(Exercise directions) Below are the records; copy each line in them that holds the word "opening".

(Data records)
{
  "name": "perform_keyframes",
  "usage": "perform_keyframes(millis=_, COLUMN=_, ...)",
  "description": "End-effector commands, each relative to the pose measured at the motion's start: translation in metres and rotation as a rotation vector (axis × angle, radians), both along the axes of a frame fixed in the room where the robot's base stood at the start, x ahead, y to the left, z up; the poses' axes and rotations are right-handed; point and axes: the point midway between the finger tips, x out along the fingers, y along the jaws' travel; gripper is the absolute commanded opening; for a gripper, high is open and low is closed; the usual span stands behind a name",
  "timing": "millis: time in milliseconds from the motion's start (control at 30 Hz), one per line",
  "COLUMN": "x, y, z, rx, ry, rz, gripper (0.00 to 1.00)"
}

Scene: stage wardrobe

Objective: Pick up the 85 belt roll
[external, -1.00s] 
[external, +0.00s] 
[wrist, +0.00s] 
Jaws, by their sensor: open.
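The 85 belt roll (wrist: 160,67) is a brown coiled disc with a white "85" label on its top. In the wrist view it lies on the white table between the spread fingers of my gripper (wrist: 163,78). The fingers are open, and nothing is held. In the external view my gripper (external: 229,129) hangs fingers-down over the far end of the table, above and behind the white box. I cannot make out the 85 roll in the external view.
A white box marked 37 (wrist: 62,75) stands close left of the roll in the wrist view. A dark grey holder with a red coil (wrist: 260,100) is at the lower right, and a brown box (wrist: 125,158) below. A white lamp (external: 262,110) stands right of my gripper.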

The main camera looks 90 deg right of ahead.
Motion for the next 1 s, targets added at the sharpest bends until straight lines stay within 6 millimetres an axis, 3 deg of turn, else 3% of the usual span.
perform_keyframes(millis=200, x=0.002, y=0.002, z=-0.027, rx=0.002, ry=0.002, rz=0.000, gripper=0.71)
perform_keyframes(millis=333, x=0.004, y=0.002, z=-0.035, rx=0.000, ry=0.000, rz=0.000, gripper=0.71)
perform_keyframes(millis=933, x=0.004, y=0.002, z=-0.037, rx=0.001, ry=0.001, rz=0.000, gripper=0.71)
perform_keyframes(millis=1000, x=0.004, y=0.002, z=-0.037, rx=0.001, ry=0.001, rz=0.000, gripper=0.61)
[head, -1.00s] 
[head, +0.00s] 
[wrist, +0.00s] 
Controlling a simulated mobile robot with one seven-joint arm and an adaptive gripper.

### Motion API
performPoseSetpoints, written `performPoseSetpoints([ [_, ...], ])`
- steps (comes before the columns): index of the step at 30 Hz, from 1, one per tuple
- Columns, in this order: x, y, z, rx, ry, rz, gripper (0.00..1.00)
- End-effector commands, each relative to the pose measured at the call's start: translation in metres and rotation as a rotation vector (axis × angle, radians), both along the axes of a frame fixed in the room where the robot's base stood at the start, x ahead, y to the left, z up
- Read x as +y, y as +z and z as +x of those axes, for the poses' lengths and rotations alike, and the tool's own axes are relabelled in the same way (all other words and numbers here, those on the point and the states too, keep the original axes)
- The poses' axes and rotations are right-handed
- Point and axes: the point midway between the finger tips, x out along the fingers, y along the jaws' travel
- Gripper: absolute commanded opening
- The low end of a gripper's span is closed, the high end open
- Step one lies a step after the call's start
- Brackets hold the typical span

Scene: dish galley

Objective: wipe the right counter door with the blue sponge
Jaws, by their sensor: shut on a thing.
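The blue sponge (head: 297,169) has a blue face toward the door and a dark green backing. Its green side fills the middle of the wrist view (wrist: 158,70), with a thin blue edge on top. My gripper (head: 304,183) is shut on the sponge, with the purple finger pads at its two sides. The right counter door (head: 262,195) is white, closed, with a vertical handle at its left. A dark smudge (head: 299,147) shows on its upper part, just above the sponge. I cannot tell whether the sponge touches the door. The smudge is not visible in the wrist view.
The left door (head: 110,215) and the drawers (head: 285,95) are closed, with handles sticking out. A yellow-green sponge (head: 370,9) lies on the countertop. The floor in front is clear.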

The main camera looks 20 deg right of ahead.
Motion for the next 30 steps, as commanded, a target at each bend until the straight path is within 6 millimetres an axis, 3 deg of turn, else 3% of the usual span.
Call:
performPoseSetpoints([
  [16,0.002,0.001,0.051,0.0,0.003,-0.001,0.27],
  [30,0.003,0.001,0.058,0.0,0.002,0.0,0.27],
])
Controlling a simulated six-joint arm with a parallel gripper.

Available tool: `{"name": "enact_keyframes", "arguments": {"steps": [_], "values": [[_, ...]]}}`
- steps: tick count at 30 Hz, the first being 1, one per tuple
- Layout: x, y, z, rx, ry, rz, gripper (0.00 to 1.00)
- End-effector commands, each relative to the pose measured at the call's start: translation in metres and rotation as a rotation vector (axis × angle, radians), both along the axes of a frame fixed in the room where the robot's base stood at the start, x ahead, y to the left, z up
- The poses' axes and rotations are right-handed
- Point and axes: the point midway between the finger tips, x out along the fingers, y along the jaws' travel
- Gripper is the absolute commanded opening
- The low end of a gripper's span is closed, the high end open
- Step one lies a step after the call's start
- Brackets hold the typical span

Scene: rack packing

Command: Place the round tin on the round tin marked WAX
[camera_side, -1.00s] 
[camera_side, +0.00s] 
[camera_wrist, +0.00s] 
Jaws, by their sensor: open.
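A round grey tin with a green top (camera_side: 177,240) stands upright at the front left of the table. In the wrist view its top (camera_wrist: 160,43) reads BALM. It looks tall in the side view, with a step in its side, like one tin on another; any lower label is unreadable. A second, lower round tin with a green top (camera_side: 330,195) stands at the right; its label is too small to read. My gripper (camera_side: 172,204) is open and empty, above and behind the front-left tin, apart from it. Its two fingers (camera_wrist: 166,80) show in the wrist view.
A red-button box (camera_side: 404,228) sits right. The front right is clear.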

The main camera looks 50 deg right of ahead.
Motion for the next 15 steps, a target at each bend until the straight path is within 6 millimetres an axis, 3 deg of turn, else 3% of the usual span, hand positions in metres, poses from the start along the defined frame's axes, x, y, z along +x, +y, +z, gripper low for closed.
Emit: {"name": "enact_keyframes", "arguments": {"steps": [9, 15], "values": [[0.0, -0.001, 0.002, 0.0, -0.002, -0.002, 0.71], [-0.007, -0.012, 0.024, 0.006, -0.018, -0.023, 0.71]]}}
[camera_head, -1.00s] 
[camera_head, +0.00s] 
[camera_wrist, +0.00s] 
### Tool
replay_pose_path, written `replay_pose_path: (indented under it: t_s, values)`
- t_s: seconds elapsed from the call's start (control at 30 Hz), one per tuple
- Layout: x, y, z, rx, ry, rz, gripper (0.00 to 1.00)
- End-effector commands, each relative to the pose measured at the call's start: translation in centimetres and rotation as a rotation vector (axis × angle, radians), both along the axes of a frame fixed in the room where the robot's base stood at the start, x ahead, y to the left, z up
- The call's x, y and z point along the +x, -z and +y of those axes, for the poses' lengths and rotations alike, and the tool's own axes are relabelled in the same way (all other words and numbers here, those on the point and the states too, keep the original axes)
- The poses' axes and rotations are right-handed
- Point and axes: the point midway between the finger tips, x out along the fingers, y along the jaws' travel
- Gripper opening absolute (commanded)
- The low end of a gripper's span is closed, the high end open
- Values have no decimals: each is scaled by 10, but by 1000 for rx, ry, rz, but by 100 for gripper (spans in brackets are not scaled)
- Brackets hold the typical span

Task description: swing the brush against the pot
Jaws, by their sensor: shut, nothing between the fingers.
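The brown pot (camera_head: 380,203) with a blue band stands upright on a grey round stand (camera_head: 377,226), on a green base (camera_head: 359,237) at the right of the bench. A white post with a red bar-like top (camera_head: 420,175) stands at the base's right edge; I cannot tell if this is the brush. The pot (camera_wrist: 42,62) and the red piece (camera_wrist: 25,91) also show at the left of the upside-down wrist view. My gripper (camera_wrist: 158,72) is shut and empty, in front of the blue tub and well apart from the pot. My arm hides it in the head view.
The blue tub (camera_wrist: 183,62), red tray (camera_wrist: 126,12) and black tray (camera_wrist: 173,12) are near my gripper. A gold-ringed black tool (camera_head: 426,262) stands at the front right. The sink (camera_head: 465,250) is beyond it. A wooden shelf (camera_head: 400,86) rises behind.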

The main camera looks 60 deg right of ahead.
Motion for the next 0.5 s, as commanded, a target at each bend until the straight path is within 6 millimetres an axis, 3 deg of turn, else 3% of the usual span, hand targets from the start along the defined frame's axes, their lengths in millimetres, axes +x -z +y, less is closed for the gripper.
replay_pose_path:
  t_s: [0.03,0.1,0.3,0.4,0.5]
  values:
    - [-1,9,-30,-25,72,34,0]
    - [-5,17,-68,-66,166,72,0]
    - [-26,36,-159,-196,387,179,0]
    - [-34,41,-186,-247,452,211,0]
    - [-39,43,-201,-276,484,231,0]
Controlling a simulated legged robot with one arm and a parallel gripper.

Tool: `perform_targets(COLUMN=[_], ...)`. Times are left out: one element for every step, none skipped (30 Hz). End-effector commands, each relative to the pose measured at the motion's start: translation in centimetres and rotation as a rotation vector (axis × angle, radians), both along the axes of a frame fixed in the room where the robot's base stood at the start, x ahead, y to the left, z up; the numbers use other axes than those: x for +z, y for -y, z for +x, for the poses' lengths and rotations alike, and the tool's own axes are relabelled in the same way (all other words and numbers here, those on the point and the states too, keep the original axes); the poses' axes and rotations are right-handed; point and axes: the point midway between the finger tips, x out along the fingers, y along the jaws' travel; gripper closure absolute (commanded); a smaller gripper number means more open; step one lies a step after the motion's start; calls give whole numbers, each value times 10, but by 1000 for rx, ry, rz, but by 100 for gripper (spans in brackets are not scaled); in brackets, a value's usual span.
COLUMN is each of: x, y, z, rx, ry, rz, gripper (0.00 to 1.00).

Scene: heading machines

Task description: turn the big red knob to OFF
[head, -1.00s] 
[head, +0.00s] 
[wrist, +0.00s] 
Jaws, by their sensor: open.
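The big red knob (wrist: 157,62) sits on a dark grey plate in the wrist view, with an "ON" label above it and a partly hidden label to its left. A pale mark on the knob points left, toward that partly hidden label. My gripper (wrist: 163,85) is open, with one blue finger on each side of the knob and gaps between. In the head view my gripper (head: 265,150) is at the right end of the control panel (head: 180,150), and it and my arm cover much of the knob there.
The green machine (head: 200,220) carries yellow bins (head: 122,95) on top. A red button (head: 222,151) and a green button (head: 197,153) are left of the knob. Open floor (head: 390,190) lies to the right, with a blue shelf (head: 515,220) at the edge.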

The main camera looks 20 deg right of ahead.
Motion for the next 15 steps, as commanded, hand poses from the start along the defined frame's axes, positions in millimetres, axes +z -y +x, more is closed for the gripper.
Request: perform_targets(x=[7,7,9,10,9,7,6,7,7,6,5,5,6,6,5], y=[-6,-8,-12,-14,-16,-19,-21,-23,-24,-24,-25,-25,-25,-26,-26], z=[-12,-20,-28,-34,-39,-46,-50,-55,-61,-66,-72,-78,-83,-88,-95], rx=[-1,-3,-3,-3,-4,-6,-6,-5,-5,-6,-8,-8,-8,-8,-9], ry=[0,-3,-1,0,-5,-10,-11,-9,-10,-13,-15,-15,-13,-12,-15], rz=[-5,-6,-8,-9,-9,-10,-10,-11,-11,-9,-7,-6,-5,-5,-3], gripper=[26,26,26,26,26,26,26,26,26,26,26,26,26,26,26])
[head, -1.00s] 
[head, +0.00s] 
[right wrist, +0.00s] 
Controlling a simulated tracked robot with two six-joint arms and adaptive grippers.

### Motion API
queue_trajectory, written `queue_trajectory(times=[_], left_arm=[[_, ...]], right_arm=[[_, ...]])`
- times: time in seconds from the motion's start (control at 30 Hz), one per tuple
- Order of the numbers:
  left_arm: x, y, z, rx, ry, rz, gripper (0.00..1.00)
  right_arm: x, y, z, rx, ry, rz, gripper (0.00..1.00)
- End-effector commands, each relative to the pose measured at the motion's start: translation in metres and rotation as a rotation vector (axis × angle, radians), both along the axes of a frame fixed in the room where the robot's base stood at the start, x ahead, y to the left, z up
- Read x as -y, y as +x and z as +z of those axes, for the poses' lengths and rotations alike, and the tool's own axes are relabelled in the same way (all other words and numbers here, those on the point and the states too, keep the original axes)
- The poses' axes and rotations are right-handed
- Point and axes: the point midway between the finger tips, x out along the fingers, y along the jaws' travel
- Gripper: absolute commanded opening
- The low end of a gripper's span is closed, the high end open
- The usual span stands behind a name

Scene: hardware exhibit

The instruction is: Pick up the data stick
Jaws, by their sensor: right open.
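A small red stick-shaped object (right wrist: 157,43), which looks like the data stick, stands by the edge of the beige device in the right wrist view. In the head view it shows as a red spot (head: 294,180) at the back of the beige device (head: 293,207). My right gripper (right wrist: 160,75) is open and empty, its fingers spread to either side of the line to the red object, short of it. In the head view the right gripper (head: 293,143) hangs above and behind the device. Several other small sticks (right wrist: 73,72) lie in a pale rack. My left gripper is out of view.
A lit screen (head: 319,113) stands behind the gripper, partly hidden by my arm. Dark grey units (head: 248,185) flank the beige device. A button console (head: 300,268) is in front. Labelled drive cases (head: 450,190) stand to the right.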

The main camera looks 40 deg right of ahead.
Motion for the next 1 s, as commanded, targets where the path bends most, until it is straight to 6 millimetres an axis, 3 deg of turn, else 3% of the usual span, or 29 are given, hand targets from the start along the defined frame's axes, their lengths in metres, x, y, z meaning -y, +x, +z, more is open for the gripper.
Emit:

(Solution to this task)
  "description": "End-effector commands, each relative to the pose measured at the motion's start: translation in metres and rotation as a rotation vector (axis × angle, radians), both along the axes of a frame fixed in the room where the robot's base stood at the start, x ahead, y to the left, z up; the poses' axes and rotations are right-handed; point and axes: the point midway between the finger tips, x out along the fingers, y along the jaws' travel; gripper is the absolute commanded opening; for a gripper, high is open and low is closed; the usual span stands behind a name",
- Gripper: absolute commanded opening
- Gripper is the absolute commanded opening
- Gripper opening absolute (commanded)
- Gripper: absolute commanded opening

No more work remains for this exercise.